As we discussed above using Equation (16.4), measurements of the mass within the sphere of influence probe the central mass at about \(10^6\) times the SMBH’s Schwarzschild radius \(r_\bullet\) and even the high-resolution HST data do not come much closer than \(\approx 10^5\,r_\bullet\). Therefore, while the stellar kinematics measurements can establish the presence of a dense concentration of mass, they cannot unambiguously show that this concentration is in fact a black hole. So why do we believe that the central-mass concentrations in massive galaxies are black holes? All arguments for this are indirect. One argument, which was important for getting the search for SMBHs started, is that the active galactic nuclei and quasars seen at higher redshift are most easily explained as resulting from the accretion of gas onto massive black holes (e.g., Salpeter 1964; Zel'dovich 1964; Lynden-Bell 1969; Rees 1984) and evidence for the black-hole paradigm comes from such observations as the rapid variability in the quasar light and superluminal jets (Rees 1966). Quasars were much more common at redshifts \(\gtrsim 2\) than they are in the present-day Universe and if they are powered by accretion onto a black hole, quiescent SMBHs should hide within massive galaxies today (Lynden-Bell 1969). A simple argument by Soltan (1982) (known as the Soltan argument) allows one to connect the total luminosity density of quasars at high redshift to the mass density of SMBHs today, simply by assuming that the quasar luminosity results from accretion through \(L = \varepsilon \dot{M}c^2\), where \(\varepsilon\) describes the efficiency of the accretion (which has to be \(\sim 10\%\) explain quasars, much higher than the efficiency achievable through, e.g., nuclear burning). The mass density of \(\approx 2\times 10^5\,M_\odot\,\mathrm{Mpc}^{-3}\) that one obtains from this argument (Chokshi & Turner 1992) combined with the density of massive galaxies then shows that each massive galaxy should host an SMBH with \(\approx 10^8\,M_\odot\). The consistency of this number with the observed SMBH masses and their spatial density (Merritt & Ferrarese 2001) demonstrates that SMBHs are likely the quiescent black-hole remnants of high-redshift quasars.

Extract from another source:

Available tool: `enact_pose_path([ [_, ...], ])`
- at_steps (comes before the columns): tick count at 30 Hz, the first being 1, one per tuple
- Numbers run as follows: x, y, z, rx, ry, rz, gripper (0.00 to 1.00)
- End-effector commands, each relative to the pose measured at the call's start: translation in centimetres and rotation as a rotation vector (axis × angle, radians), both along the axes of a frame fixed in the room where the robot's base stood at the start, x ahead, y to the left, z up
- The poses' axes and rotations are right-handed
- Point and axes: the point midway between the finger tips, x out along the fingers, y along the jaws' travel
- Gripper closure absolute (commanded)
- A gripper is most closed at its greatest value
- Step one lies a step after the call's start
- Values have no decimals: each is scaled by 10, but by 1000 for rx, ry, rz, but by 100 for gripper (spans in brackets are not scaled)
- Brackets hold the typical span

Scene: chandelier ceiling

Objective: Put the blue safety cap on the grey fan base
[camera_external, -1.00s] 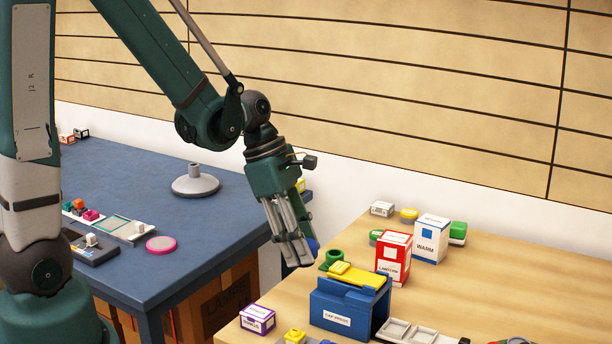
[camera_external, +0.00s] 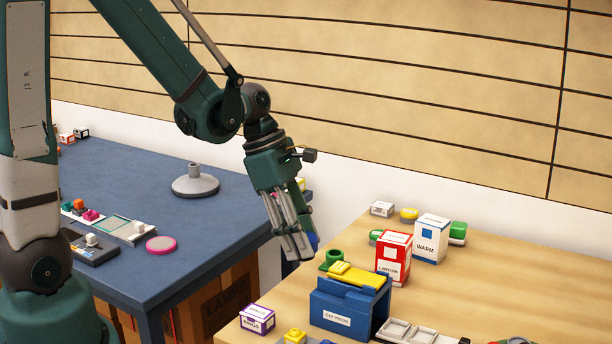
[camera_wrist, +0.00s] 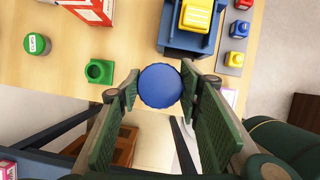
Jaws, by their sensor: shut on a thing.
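My gripper (camera_external: 300,243) is shut on the blue safety cap (camera_wrist: 160,85), a round cap with a ridged edge held between the two fingertips in the wrist view. In the external view only a sliver of the cap (camera_external: 315,241) shows beside the fingers. The gripper hangs in the air over the gap between the two tables, near the left edge of the wooden one. The grey fan base (camera_external: 195,181), a round foot with a short upright post, stands on the blue table to the left of my gripper and apart from it.
The blue table (camera_external: 130,170) also bears a pink disc (camera_external: 161,244) and a tray (camera_external: 118,228). On the wooden table are a blue cap press (camera_external: 345,305), a green ring-shaped piece (camera_external: 332,259), a red box (camera_external: 393,257) and a white box (camera_external: 430,238). Blue tabletop around the fan base is clear.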

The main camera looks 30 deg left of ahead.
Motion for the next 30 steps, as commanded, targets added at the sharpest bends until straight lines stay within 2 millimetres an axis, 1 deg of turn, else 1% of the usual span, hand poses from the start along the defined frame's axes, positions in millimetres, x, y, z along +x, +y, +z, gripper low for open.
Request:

A further indirect argument comes from those systems where we can measure the central mass much closer to the Schwarzschild radius. Galaxies with detected nuclear masers allow the central mass to be constrained to \(r \lesssim 0.1\,\mathrm{pc}\), where the implied density is much higher. For example, the maser detection of the SMBH in NGC 4258 constrains the central mass to be \(3.6\times 10^7\,M_\odot\) within \(0.13\,\mathrm{pc}\) (Miyoshi et al. 1995); this density is so high that there is no other known stable physical system of such high density. But the best dynamical evidence for an SMBH is found in the Milky Way, where the star S2 is observed to have a Keplerian orbit with a pericenter of only \(\approx 6\times10^{-4}\,\mathrm{pc} = 120\,\mathrm{AU} \approx 1,400\,r_\bullet\) (Schödel et al. 2002; Ghez et al. 2003). Detailed measurements of S2’s orbit (and that of other, similar stars) measure the Milky Way’s SMBH to be \(M_\bullet \approx 4.3\times 10^6\,M_\odot\) (Ghez et al. 2008; Gillessen et al. 2009). The implied density is so high that it is difficult to imagine any other physical object than a black hole. Recent high-resolution interferometric observations have furthermore allowed the relativistic effects of the gravitational redshift (Gravity Collaboration et al. 2018; Do et al. 2019) and the pericenter precession (Gravity Collaboration et al. 2020) to be detected at high significance. There is thus little doubt now that the central object in the Milky Way is a black hole.
Definitive proof that the population of what we have referred to as SMBHs is in fact a population of black holes will likely have to wait until space-based interferometers like LISA are able to detect the gravitational wave signature of the inspiral and merger of binary SMBHs.